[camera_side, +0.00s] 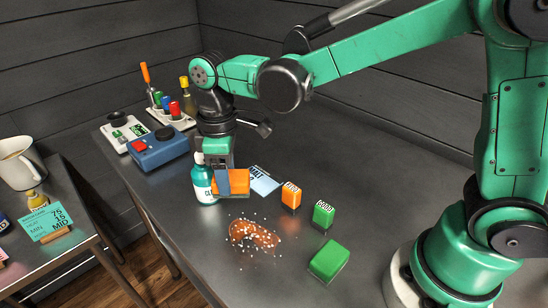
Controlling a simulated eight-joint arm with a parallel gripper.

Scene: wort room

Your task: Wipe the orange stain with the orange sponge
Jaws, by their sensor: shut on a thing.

= = = = =

Your answer should be only the number of lines that hold the word "with".

2